Saturday, 19 October 2013

Whats on my mind.

After gaining more access to blog again I found release. The thoughts that lingered in my mind cried to be expressed. It was a craving of the mind, of the heart. My medium of creative expressions are my words. Once given the opportunity, I'll write to my heart's content. Now I wish to write out what the thoughts I've carried with me for the past few days and now.

For the past months I have nothing but me on my mind. My career, my finance, my happiness, my plans, my pleasures and my pains. Other than working towards my career goals I have nothing else to look forward to. I'm emphasizing on this because I met a person that would have messed me up so good that changed that.

But before I go into details about this person I would like to say thanks to misfortune. By having my laptop, hard drive and basically everything that contained most of my digital possessions have been stolen from me. Stolen by a burglar in a break in. Just on my 2nd night stay at a place far from home. So life is a bitch but I love it. It helped me let go and realize many things that I can actually live without. Memories sweet and memories bitter. Paved a new way for new opportunities. And that where she came into the picture.

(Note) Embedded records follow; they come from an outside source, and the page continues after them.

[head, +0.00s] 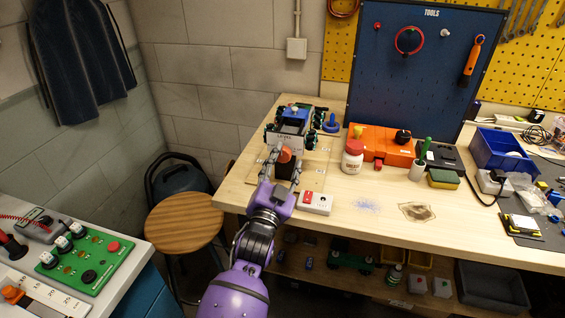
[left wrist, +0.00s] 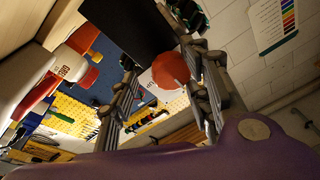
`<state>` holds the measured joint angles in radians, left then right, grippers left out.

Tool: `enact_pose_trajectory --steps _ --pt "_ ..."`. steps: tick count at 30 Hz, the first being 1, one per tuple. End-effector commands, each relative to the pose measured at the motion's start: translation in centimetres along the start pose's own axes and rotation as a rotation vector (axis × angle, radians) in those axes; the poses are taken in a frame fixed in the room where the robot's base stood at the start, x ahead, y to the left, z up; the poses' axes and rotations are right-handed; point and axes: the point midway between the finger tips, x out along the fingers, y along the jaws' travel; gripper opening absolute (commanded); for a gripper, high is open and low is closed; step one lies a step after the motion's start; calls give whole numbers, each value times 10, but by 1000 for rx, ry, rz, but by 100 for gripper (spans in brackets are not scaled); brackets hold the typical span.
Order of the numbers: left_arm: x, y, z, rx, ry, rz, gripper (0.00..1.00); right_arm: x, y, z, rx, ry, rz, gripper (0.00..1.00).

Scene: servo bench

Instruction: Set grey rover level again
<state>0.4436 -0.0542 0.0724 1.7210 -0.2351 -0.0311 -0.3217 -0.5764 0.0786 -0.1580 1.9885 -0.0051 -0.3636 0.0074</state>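The rover (head: 293,120), with a blue and grey top and dark green-rimmed wheels, stands at the back left of the bench. A white plate marked "LEVEL" (head: 287,141) is in front of it. An orange-red knob (head: 285,155) stands by a black block, close to the plate. My left gripper (head: 282,158) is over the bench's left end with its fingers apart on either side of the knob. In the left wrist view the knob (left wrist: 170,70) is between the fingertips, nearer the right finger; contact is unclear. My right gripper is not in view.
A white box with a red switch (head: 316,202) lies right of my gripper. A white bottle (head: 352,158), an orange case (head: 381,145), a cup (head: 417,170) and a sponge (head: 443,179) stand further right. The front middle of the bench is mostly clear. A stool (head: 184,221) stands left.

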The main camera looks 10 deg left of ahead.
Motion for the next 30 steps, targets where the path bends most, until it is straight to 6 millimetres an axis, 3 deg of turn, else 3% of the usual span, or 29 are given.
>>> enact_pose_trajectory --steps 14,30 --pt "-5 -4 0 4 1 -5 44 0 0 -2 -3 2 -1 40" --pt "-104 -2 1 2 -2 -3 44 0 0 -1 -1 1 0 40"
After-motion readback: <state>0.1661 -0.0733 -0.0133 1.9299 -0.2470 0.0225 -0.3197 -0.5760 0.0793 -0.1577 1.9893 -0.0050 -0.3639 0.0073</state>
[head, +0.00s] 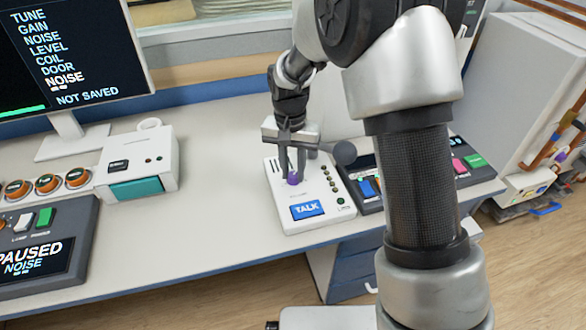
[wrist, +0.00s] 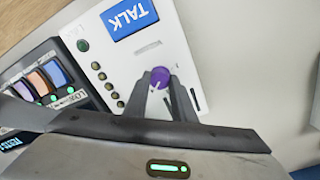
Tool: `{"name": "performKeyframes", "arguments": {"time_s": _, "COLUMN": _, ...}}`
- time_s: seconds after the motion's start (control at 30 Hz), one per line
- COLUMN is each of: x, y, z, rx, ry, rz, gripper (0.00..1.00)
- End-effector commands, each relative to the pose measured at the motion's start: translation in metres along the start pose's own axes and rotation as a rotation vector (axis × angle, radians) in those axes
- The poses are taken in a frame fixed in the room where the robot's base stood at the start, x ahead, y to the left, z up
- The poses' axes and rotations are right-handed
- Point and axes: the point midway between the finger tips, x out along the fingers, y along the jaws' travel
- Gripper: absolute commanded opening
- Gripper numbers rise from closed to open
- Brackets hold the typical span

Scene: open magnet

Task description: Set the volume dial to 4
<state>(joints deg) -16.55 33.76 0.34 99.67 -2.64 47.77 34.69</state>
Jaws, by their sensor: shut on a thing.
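The volume dial is a small purple knob (head: 293,178) on a white intercom box (head: 280,215) with a blue TALK button (head: 308,210). My gripper (head: 292,176) points down over the box and is shut on the dial. In the wrist view the purple dial (wrist: 160,78) sits between my two dark fingertips (wrist: 160,84), with a pale pointer mark on its top. The scale numbers around the dial are hidden or too small to read. The TALK button also shows in the wrist view (wrist: 129,17).
A monitor (head: 70,50) reads NOISE and NOT SAVED. A white box with a teal front (head: 137,188) and a dark console reading PAUSED (head: 35,262) stand at the left. A dark panel with coloured switches (head: 367,188) stands right beside the intercom. The desk middle is clear.

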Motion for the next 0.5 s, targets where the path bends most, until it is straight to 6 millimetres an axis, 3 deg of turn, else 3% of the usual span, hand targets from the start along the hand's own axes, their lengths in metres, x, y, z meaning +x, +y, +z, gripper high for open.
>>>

So what was going on in my mind? Well, I was pretty spontaneous when it all happened. She just happened to be an old school mate of mine which I've paid little to no attention to. She just seemed pretty cute. That was my impression of her. Then I have no idea how it came by but we started writing with each other and I thought it would be great if I could meet her to know her better. So we did meet up. Something weird did happen tho the night before the day. I actually had a feeling. A feeling so right. That tomorrow is going to be so damn right. That feeling of surety and confidence as if you've already won and you're about to grab hold of that prize. Then the next day I head out to meet her. As I call to speak to her for the 1st time I have no idea what to expect. But I had one thing, I had butterflies. Damn fucking weird. I've not had butterflies for so long and when it happened I just stop, dropped and rolled. I was actually starting to feel anxious meeting this person. What the hell? Weird. Ok. So I met her. The moment I met up with her I lost it. All butterflies and anxiety became dust. It felt natural. In a better word, phenomenal.

After that day, I was fine. Or that's what I thought. So I went about my things as I would. But then in a turn of events I've lost a place to stay and my luggage was on its way to a place far far away til the morning. So I needed a place to stay. Fortunately for me but maybe not so fortunate for her, she mistaken her flight schedule a day early. So I had the chance to spend some time with her. Then and there at the 2 3/4 platform I went stupid. Was is fatigue? Did I lack sleep? Was I lacking in nutrition? Have I lost my mind? Turns out, I did.

This change brought about a change on my perspective about love and relationship. So I was asked, "what kind of relationship is good to you?. So I thought about it. I couldn't give her a complete answer as I was reconstructing my views. I needed a reference. After hanging out with 2 friends of mine who are dating and another 2 who are married, I get to observe their relationship. I used these references to think back onw hat I thought was a relationship I desired and narrowed down to what I want. At the moment, here is what I see.

I would love to have a relationship with a person who compliments me. Who can share and support each others strengths and weaknesses. Different in terms of preference but similar in values. To love and to be free. I do not want to be tied down nor to tie my other half down. I embrace freedom. Freedom of ones own will. I want to be trusted by my love to be devoted and loyal the same way I'd trust her. I want passion, fiery love, adventure, happiness.

Maybe I saw that in her. Maybe my instincts are trying to tell me something. Maybe there are so many maybes. But for now. maybe. I'll continue later.